* begin *

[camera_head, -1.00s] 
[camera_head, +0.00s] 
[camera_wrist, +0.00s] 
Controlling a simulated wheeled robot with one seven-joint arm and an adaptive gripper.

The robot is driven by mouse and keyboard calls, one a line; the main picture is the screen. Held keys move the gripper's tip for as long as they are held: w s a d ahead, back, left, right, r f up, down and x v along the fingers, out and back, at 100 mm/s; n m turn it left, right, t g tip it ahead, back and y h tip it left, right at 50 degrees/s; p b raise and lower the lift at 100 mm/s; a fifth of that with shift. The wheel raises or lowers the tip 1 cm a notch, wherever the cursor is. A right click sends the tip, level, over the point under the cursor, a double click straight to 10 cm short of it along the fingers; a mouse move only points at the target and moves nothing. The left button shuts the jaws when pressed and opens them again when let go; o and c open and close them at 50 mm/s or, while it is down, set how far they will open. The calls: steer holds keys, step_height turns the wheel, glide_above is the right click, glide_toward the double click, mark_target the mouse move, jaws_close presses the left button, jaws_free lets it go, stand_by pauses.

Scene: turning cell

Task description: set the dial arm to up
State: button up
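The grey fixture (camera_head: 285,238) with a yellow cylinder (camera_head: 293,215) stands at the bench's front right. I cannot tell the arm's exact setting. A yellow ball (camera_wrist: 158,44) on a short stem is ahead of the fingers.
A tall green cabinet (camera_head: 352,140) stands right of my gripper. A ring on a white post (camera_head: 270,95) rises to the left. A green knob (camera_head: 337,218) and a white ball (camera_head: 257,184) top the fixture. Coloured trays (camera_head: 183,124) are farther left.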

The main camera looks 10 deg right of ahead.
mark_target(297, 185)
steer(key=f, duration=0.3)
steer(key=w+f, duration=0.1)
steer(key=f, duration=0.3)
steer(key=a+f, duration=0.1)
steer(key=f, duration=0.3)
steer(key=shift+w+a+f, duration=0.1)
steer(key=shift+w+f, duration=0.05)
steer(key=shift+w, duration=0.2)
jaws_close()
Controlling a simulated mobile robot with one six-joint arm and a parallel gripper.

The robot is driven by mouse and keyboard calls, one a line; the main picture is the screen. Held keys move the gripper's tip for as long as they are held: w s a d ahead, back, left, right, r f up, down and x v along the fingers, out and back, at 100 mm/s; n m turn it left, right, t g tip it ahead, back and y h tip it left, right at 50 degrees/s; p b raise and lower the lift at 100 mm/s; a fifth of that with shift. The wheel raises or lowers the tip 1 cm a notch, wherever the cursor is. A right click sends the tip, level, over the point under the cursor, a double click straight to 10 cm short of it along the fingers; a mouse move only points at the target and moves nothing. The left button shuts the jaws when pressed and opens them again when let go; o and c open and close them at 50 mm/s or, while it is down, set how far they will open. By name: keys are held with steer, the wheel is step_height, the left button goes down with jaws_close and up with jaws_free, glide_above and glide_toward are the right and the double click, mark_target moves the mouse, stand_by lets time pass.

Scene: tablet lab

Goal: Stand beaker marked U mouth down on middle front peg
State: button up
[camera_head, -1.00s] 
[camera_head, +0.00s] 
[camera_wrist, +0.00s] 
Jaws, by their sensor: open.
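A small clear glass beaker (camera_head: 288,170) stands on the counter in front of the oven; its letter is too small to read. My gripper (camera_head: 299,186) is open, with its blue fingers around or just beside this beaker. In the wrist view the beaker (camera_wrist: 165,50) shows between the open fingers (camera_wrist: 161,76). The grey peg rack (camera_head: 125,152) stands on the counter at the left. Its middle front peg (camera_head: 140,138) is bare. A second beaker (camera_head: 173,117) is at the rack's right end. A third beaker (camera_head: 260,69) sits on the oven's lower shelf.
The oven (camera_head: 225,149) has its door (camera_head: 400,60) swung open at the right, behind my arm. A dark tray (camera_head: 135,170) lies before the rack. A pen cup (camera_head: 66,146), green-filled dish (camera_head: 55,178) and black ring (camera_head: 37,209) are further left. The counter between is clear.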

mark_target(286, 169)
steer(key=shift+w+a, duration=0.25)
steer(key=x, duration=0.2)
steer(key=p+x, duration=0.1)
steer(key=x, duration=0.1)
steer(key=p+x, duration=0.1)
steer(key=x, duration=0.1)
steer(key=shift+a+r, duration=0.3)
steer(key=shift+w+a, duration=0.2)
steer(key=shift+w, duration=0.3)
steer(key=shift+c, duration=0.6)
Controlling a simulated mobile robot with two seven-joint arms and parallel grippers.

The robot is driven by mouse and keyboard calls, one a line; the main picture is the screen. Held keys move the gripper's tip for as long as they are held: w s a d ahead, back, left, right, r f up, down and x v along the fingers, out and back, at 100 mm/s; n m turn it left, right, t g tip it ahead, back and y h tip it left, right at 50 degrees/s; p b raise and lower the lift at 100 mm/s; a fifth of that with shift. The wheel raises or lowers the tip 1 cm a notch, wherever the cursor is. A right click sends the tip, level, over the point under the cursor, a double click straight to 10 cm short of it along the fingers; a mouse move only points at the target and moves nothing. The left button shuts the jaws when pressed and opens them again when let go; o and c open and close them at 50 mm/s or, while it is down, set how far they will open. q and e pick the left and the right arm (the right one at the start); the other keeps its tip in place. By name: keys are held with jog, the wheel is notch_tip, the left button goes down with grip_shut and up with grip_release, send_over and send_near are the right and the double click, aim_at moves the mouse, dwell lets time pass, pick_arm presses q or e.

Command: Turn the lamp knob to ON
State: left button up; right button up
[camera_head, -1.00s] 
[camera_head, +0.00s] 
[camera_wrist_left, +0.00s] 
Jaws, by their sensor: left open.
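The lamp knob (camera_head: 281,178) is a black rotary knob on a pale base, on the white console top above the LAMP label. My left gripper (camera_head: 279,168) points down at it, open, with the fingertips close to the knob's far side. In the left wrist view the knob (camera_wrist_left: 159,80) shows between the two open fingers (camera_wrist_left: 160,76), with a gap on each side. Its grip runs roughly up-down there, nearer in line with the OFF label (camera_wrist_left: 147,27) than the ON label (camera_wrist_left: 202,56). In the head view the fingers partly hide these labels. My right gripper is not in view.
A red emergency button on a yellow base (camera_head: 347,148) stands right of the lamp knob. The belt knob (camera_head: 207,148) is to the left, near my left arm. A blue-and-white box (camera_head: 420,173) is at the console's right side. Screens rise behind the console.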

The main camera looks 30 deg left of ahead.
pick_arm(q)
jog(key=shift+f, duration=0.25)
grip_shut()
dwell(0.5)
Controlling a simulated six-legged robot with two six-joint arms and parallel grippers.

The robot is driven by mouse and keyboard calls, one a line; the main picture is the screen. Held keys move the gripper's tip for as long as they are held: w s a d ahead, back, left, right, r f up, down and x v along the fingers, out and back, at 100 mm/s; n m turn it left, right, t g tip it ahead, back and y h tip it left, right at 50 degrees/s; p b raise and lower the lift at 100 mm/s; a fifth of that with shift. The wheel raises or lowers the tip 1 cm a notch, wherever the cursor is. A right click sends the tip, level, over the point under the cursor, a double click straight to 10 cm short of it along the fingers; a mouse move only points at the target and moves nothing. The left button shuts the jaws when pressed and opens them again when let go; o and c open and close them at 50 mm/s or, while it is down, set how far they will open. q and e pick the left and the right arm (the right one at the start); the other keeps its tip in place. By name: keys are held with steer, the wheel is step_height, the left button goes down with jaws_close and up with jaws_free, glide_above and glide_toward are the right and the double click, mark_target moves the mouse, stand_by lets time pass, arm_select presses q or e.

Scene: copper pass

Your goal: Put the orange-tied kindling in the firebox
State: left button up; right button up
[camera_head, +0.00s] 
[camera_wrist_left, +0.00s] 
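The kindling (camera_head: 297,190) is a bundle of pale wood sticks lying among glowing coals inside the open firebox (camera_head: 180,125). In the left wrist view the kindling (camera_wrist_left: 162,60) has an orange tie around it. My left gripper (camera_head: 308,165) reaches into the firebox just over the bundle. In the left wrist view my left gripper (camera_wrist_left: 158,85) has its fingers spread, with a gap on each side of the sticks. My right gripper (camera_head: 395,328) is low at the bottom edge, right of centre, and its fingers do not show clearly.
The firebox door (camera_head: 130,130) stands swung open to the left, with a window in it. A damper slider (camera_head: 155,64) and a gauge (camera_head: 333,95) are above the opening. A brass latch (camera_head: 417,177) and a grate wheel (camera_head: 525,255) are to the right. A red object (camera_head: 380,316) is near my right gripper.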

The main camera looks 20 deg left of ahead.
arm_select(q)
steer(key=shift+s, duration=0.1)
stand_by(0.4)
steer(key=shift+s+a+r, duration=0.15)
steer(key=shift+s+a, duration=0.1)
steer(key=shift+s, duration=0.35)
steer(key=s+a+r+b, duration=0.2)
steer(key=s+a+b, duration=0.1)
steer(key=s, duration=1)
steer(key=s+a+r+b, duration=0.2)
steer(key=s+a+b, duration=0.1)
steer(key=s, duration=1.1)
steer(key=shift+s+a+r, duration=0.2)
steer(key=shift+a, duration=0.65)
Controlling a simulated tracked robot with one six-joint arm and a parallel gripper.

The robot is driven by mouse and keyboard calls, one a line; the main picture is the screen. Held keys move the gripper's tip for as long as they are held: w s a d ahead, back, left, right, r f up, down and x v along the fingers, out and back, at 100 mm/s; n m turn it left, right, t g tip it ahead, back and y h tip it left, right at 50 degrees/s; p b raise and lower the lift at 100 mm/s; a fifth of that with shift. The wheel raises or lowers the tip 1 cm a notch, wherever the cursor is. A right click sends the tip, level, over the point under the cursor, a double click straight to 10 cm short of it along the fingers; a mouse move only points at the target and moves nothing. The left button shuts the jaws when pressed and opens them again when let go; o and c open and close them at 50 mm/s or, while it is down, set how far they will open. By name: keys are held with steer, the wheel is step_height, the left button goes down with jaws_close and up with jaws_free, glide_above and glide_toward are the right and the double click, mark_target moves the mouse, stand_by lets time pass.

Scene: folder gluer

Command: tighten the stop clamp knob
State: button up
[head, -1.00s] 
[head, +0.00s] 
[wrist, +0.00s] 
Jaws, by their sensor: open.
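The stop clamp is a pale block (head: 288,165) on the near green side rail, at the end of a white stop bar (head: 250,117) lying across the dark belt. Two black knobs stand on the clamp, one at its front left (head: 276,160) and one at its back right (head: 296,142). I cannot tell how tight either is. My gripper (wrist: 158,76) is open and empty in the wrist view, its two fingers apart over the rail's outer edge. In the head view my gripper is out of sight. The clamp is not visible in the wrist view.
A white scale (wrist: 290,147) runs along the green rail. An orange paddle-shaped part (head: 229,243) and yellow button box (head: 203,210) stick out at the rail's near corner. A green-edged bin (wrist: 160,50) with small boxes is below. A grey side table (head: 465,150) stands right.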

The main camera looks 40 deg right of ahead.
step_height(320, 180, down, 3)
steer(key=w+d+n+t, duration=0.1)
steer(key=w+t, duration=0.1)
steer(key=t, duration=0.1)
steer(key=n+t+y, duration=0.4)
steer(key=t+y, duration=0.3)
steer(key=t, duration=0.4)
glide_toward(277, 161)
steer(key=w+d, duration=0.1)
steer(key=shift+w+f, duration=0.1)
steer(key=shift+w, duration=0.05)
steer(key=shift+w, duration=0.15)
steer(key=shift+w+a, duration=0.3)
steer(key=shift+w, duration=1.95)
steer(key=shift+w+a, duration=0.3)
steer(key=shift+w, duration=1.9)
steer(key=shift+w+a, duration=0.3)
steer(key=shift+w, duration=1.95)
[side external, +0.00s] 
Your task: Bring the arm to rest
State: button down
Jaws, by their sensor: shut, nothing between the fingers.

* end *

What to do: Copy all lines from the listing that contain "grippers".

Response below:
Controlling a simulated mobile robot with two seven-joint arms and parallel grippers.
Controlling a simulated six-legged robot with two six-joint arms and parallel grippers.

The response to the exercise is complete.